Equinix has declared itself a customer for Cisco‘s Application-Centric Infrastructure (ACI). But that doesn’t mean the company is betting on Cisco’s version of SDN to take over the world.
Equinix announced today that it’s using ACI to connect the Equinix Cloud Exchange to Intercloud, Cisco’s design for creating a network of clouds. The partnership is among a flurry of announcements that Cisco made around Intercloud today.
It’s not that Equinix wants ACI to be the only option for connecting to the Equinix Cloud Exchange. “We want to enable all the key players. If someone wants to use VMware, we’ll let them,” says Ihab Tarazi, Equinix’s chief technology officer.

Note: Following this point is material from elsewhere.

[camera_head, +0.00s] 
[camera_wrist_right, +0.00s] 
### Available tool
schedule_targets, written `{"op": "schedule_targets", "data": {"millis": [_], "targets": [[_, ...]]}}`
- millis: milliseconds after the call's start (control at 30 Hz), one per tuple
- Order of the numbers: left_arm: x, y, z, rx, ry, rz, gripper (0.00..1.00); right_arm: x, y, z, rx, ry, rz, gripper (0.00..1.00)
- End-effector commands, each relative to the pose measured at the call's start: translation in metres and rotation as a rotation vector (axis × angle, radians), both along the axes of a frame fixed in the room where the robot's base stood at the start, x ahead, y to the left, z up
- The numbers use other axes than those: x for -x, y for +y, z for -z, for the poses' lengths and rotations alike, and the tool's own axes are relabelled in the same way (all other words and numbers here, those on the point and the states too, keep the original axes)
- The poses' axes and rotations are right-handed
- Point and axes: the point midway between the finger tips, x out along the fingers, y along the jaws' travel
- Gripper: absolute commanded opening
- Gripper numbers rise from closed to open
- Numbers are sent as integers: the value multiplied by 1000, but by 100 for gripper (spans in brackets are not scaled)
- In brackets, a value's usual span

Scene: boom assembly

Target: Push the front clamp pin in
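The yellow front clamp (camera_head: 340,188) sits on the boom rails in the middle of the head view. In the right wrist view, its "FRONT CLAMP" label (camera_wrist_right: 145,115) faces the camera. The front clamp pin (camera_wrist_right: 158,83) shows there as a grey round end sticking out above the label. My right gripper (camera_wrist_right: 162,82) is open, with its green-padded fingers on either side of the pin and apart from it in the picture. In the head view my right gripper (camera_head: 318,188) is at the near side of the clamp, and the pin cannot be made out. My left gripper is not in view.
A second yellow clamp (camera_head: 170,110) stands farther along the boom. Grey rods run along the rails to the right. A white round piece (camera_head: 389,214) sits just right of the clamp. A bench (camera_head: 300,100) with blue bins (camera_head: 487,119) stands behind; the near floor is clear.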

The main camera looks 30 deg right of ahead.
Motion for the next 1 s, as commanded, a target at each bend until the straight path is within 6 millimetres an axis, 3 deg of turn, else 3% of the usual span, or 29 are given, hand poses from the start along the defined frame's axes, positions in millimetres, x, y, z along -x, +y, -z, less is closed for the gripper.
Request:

It’s more that some Equinix customers are already on the way toward using ACI, so if Equinix uses ACI too, that opens some interesting possibilities. “They don’t have that ability to extend that ACI control to our Cloud Exchange. This will allow them to do that,” Tarazi says.
As Tarazi explains in a blog posting published today, customers would provide Cisco’s gear with policy and service-level agreement (SLA) information. Cisco, through ACI, would then send the appropriate commands to clouds, with Equinix providing the necessary interconnection.
Customers “would be able to use ACI to control our infrastructure. That’s how we’re thinking about it,” Tarazi says.
Here’s another way to look at it. The Cloud Exchange has its own service provisioning layer that uses tools including software from Tail-f, a network configuration startup that Cisco recently acquired. ACI would add a higher level of control, coming from the policy layer. (That stuff involves declarative networking and policy-based control — for more, see here.)
So, Equinix will be going whole-hog with ACI. In the past, Cisco has counted customers as using “ACI” if they just deployed the Nexus 9000 switches, which can be run in a non-SDN mode that’s no different from yesterday’s networks. Equinix isn’t one of those cases; inside Cloud Exchange, the company will deploy Nexus 9000s and the Application Policy Infrastructure Controller (APIC), the key piece that turns ACI into an “SDN” deployment.
The Equinix Cloud Exchange uses about 100 data centers to house workloads and networking gear for about 1,200 cloud and IT services providers. The idea is to give enterprises connectivity between clouds, letting workloads and data interact across cloud boundaries.
Cloud Exchange sounds a little like Intercloud, but there’s a difference in scope. Equinix’s business is the connecting of carriers to each other, often on a big geographic scale. Cisco comes from the enterprise, so while Intercloud is about connecting clouds, its mechanics have more to do with tinkering at the virtual-machine level, Tarazi says.